Records supplied:
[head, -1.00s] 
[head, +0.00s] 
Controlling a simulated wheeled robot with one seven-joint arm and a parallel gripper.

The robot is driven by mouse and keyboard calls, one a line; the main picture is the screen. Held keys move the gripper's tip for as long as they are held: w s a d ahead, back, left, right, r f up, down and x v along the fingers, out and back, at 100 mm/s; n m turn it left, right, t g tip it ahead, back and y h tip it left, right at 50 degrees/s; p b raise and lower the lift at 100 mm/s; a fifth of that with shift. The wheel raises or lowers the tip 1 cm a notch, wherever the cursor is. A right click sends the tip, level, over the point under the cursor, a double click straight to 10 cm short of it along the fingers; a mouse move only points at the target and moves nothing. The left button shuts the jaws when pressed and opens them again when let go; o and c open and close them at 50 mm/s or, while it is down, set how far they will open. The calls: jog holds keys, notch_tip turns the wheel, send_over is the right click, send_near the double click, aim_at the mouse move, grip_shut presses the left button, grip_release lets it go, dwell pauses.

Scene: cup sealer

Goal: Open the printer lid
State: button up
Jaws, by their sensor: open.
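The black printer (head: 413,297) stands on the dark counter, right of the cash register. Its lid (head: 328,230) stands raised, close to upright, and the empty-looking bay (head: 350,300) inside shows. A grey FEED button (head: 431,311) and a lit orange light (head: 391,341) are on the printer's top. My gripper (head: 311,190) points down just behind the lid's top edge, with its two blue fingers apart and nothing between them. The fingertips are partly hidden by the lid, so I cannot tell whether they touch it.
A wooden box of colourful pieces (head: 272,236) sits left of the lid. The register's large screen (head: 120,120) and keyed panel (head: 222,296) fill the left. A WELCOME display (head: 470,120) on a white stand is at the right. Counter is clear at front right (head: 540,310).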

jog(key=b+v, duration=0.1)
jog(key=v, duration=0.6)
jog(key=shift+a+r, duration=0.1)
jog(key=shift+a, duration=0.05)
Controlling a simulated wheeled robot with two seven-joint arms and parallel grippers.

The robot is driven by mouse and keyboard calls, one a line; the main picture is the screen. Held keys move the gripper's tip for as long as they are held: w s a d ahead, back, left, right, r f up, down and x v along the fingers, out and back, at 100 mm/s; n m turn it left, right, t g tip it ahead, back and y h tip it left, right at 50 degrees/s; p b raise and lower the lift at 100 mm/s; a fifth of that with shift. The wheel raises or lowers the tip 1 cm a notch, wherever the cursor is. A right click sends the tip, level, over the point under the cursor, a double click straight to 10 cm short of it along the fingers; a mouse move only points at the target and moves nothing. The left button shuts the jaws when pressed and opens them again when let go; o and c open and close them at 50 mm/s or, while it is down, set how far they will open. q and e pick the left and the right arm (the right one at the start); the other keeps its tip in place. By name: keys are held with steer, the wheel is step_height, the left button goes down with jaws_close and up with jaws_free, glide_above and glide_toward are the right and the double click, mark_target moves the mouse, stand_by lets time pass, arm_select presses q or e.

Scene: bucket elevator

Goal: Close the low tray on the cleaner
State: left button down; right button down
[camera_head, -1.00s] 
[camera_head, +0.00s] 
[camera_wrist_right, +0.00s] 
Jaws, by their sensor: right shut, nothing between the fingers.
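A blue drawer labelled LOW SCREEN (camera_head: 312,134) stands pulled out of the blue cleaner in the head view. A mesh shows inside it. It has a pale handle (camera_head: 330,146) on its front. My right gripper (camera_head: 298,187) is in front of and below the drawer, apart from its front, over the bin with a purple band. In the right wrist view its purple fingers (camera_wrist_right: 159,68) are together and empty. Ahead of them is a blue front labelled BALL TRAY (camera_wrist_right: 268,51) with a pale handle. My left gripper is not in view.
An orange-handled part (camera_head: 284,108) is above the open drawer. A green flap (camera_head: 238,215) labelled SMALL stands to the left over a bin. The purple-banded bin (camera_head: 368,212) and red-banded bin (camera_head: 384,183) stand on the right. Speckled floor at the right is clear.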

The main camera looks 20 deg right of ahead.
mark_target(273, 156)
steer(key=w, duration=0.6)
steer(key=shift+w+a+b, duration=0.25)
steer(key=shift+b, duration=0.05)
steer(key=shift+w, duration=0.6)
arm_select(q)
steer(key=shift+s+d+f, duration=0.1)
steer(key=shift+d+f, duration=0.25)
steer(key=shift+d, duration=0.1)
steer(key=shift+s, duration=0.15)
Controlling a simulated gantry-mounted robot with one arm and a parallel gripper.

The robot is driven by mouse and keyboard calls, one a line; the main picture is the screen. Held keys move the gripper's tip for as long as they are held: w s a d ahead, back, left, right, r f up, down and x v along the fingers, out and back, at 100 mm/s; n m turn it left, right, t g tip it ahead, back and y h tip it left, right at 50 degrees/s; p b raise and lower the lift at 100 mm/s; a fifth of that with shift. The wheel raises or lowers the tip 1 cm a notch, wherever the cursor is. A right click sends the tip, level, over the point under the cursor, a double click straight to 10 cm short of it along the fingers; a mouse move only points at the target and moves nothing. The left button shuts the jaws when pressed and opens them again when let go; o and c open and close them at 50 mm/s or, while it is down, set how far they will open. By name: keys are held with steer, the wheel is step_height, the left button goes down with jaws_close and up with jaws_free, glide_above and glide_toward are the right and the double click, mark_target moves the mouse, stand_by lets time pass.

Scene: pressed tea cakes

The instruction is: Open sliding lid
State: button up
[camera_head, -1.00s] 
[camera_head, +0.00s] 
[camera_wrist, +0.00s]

Instruction:
Please set down all the data word for word.

Finished task:
[head, -1.00s] 
[head, +0.00s] 
Controlling a simulated wheeled robot with one seven-joint arm and a parallel gripper.

The robot is driven by mouse and keyboard calls, one a line; the main picture is the screen. Held keys move the gripper's tip for as long as they are held: w s a d ahead, back, left, right, r f up, down and x v along the fingers, out and back, at 100 mm/s; n m turn it left, right, t g tip it ahead, back and y h tip it left, right at 50 degrees/s; p b raise and lower the lift at 100 mm/s; a fifth of that with shift. The wheel raises or lowers the tip 1 cm a notch, wherever the cursor is. A right click sends the tip, level, over the point under the cursor, a double click straight to 10 cm short of it along the fingers; a mouse move only points at the target and moves nothing. The left button shuts the jaws when pressed and opens them again when let go; o and c open and close them at 50 mm/s or, while it is down, set how far they will open. The calls: jog holds keys, notch_tip turns the wheel, send_over is the right click, send_near the double click, aim_at the mouse move, grip_shut presses the left button, grip_release lets it go, dwell pauses.

Scene: cup sealer

Goal: Open the printer lid
State: button up
Jaws, by their sensor: open.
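The black printer (head: 413,297) stands on the dark counter, right of the cash register. Its lid (head: 328,230) stands raised, close to upright, and the empty-looking bay (head: 350,300) inside shows. A grey FEED button (head: 431,311) and a lit orange light (head: 391,341) are on the printer's top. My gripper (head: 311,190) points down just behind the lid's top edge, with its two blue fingers apart and nothing between them. The fingertips are partly hidden by the lid, so I cannot tell whether they touch it.
A wooden box of colourful pieces (head: 272,236) sits left of the lid. The register's large screen (head: 120,120) and keyed panel (head: 222,296) fill the left. A WELCOME display (head: 470,120) on a white stand is at the right. Counter is clear at front right (head: 540,310).

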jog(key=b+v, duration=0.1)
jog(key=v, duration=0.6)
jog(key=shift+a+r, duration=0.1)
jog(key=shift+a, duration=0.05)
Controlling a simulated wheeled robot with two seven-joint arms and parallel grippers.

The robot is driven by mouse and keyboard calls, one a line; the main picture is the screen. Held keys move the gripper's tip for as long as they are held: w s a d ahead, back, left, right, r f up, down and x v along the fingers, out and back, at 100 mm/s; n m turn it left, right, t g tip it ahead, back and y h tip it left, right at 50 degrees/s; p b raise and lower the lift at 100 mm/s; a fifth of that with shift. The wheel raises or lowers the tip 1 cm a notch, wherever the cursor is. A right click sends the tip, level, over the point under the cursor, a double click straight to 10 cm short of it along the fingers; a mouse move only points at the target and moves nothing. The left button shuts the jaws when pressed and opens them again when let go; o and c open and close them at 50 mm/s or, while it is down, set how far they will open. q and e pick the left and the right arm (the right one at the start); the other keeps its tip in place. By name: keys are held with steer, the wheel is step_height, the left button goes down with jaws_close and up with jaws_free, glide_above and glide_toward are the right and the double click, mark_target moves the mouse, stand_by lets time pass, arm_select presses q or e.

Scene: bucket elevator

Goal: Close the low tray on the cleaner
State: left button down; right button down
[camera_head, -1.00s] 
[camera_head, +0.00s] 
[camera_wrist_right, +0.00s] 
Jaws, by their sensor: right shut, nothing between the fingers.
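A blue drawer labelled LOW SCREEN (camera_head: 312,134) stands pulled out of the blue cleaner in the head view. A mesh shows inside it. It has a pale handle (camera_head: 330,146) on its front. My right gripper (camera_head: 298,187) is in front of and below the drawer, apart from its front, over the bin with a purple band. In the right wrist view its purple fingers (camera_wrist_right: 159,68) are together and empty. Ahead of them is a blue front labelled BALL TRAY (camera_wrist_right: 268,51) with a pale handle. My left gripper is not in view.
An orange-handled part (camera_head: 284,108) is above the open drawer. A green flap (camera_head: 238,215) labelled SMALL stands to the left over a bin. The purple-banded bin (camera_head: 368,212) and red-banded bin (camera_head: 384,183) stand on the right. Speckled floor at the right is clear.

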The main camera looks 20 deg right of ahead.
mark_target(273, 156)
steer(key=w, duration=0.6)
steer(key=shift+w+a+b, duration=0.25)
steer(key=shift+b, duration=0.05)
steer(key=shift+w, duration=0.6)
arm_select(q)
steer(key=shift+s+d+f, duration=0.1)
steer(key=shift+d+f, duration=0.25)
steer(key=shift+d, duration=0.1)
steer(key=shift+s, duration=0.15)
Controlling a simulated gantry-mounted robot with one arm and a parallel gripper.

The robot is driven by mouse and keyboard calls, one a line; the main picture is the screen. Held keys move the gripper's tip for as long as they are held: w s a d ahead, back, left, right, r f up, down and x v along the fingers, out and back, at 100 mm/s; n m turn it left, right, t g tip it ahead, back and y h tip it left, right at 50 degrees/s; p b raise and lower the lift at 100 mm/s; a fifth of that with shift. The wheel raises or lowers the tip 1 cm a notch, wherever the cursor is. A right click sends the tip, level, over the point under the cursor, a double click straight to 10 cm short of it along the fingers; a mouse move only points at the target and moves nothing. The left button shuts the jaws when pressed and opens them again when let go; o and c open and close them at 50 mm/s or, while it is down, set how far they will open. By name: keys are held with steer, the wheel is step_height, the left button goes down with jaws_close and up with jaws_free, glide_above and glide_toward are the right and the double click, mark_target moves the mouse, stand_by lets time pass.

Scene: pressed tea cakes

The instruction is: Open sliding lid
State: button up
[camera_head, -1.00s] 
[camera_head, +0.00s] 
[camera_wrist, +0.00s]

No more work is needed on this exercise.